Collected material

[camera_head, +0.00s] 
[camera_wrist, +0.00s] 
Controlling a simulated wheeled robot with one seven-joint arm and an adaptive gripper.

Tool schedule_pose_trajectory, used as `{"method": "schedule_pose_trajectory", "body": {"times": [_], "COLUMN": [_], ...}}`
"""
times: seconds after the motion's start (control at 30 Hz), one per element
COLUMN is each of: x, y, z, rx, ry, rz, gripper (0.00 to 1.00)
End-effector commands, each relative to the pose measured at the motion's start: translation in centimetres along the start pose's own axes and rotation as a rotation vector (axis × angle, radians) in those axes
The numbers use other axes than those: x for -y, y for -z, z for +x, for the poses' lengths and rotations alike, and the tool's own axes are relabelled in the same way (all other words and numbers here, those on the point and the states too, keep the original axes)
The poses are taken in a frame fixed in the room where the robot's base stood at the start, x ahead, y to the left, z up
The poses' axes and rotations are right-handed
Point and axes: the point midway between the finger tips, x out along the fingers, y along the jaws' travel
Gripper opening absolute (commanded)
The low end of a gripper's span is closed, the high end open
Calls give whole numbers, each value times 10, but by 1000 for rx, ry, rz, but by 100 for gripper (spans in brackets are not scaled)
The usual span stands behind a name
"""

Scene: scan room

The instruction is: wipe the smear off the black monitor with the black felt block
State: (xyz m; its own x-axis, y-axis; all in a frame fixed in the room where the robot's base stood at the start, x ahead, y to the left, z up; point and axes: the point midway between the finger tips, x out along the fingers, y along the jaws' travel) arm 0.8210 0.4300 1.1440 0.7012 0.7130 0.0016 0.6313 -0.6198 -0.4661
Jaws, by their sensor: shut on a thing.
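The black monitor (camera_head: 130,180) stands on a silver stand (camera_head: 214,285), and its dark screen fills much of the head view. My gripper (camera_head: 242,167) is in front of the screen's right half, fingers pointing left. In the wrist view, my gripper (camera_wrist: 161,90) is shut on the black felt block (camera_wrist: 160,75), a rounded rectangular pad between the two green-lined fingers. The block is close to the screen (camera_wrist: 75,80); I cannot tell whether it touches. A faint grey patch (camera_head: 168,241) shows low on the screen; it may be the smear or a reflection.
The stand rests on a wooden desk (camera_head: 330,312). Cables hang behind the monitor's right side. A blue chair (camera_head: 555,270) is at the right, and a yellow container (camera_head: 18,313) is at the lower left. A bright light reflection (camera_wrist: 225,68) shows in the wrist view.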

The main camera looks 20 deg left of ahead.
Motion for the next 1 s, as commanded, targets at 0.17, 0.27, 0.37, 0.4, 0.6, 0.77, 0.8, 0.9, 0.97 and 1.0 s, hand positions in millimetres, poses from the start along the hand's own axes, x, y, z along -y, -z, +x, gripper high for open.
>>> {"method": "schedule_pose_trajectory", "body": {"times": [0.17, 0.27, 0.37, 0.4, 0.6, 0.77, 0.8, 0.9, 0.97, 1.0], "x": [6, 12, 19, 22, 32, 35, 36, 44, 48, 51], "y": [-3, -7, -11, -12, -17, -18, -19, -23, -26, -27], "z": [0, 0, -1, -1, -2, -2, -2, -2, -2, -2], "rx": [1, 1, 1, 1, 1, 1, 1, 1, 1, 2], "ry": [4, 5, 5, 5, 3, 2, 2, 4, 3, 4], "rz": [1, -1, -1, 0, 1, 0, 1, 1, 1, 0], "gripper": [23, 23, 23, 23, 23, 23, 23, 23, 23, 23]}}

What is asked
Find "The main camera looks 20 deg left of ahead." in the data above, then repeat that line and all lines after it exactly, ending with the final line.

Reply
The main camera looks 20 deg left of ahead.
Motion for the next 1 s, as commanded, targets at 0.17, 0.27, 0.37, 0.4, 0.6, 0.77, 0.8, 0.9, 0.97 and 1.0 s, hand positions in millimetres, poses from the start along the hand's own axes, x, y, z along -y, -z, +x, gripper high for open.
>>> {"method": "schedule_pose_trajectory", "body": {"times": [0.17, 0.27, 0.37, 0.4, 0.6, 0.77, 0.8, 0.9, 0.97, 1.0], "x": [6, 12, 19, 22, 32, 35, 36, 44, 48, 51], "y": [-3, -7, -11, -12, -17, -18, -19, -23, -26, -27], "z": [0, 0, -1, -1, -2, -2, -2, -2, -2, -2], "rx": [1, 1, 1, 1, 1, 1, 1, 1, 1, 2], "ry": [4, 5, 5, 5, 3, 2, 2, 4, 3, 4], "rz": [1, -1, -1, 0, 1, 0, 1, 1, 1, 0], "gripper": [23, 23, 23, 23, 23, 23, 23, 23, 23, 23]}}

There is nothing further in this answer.